Еще в большей степени нетрадиционна оценка категории мужества. Храбрость и мужество, присущие самураю, прямым своим следствием предполагают беспощадность к врагу. Вот эту-то беспощадность, проще сказать жестокость, «Повесть» решительно осуждает. Порицание жестокости как следствия выполнения самурайского долга особенно зримо выступает в знаменитом эпизоде гибели юного Ацумори Тайра. Старый закаленный воин Кумагай, вынужденный убить Ацумори, сам называет свой поступок безжалостным («Какое безжалостное убийство я совершил!»), а затем прямо говорит, что «столь жестокое убийство» ему пришлось совершить только потому, что он родился в самурайской семье; непосредственно вслед за этим убийством Кумагай навсегда порывает с самурайским сословием, уходит в монахи, чтобы замолить грех, тяжким бременем лежащий у него на душе. История Кумагая и Ацумори выразительно показывает отрицательное отношение к некоторым устоям самурайской морали, нередко вынуждающим человека поступать против собственной воли и совести, совершать акты бессмысленной жестокости.
В равной степени осуждается в «Повести» и коварство, неразрывно связанное с той же жестокостью, – вероломное нападение на безоружного. Не случайно эпизод, в котором самурай убивает доверчивого юношу – рыбака, указавшего ему брод, со временем лег в основу прекрасной пьесы средневекового театра Но, где к самураю-убийце является дух матери убитого юноши и горько упрекает его в жестоком и коварном поступке.
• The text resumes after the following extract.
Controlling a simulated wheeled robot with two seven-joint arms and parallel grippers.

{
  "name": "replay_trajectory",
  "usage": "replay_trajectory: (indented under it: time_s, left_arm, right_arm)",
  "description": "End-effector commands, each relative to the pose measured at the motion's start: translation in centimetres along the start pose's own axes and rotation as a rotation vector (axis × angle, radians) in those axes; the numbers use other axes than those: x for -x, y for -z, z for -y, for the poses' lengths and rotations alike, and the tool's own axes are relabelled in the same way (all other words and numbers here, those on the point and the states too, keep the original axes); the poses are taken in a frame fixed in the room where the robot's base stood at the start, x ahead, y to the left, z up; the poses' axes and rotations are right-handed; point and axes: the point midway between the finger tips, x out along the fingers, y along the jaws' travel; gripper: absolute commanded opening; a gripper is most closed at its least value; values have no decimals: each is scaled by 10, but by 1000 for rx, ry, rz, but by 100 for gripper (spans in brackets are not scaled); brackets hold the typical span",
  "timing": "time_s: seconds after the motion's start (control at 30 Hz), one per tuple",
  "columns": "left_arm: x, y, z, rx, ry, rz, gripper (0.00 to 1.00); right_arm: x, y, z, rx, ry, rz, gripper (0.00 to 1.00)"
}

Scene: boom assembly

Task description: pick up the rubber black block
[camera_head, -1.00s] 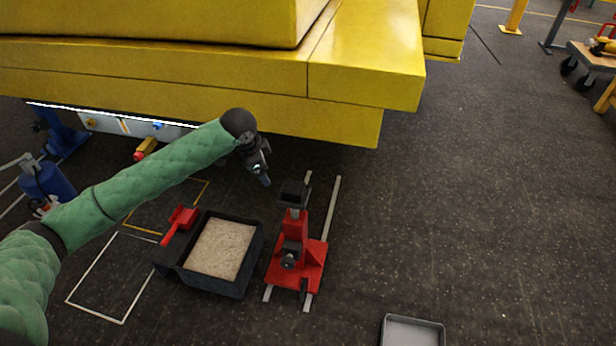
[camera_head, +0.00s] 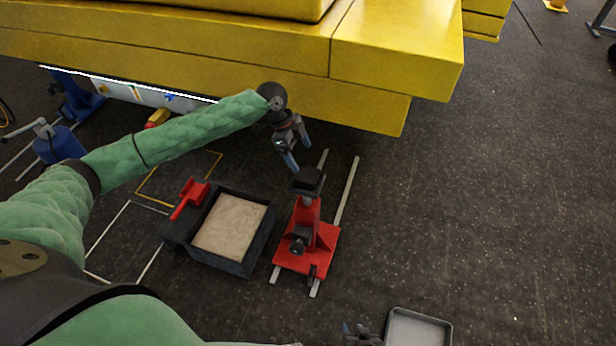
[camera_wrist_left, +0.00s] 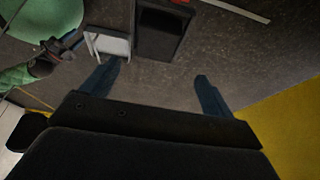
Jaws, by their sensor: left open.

Отношение к самурайской морали, как оно представлено в «Повести», весьма дифференцированно: отвага, мужество, честность, способность сострадать человеку в беде восхваляются, жестокость, вероломство, коварство прямо и недвусмысленно отвергаются. Жизнь человеческая почитается высшей ценностью. Самоубийство трактуется как мужественный поступок в безвыходной ситуации, и не более того. Впрочем, примириться с неизбежной смертью активно помогала религия, буддийское вероучение. Даже если не считать религию главным формирующим фактором идеологии самурайства, все же нельзя отрицать, что она занимала в духовной жизни самураев важное место. Буддизм по-своему, но достаточно стройно объяснял мучительные противоречия жизни, служил напутствием и, конечно же, утешением в предвидении ежеминутно грозившей смерти.
3
Бусидо (букв.: «путь воина») – такое название получил кодекс самурайской чести в последующие века (начиная примерно с XVI в.).
4
Спеваковский А. Б. Самураи – военное сословие Японии. М., 1981. С. 40–41.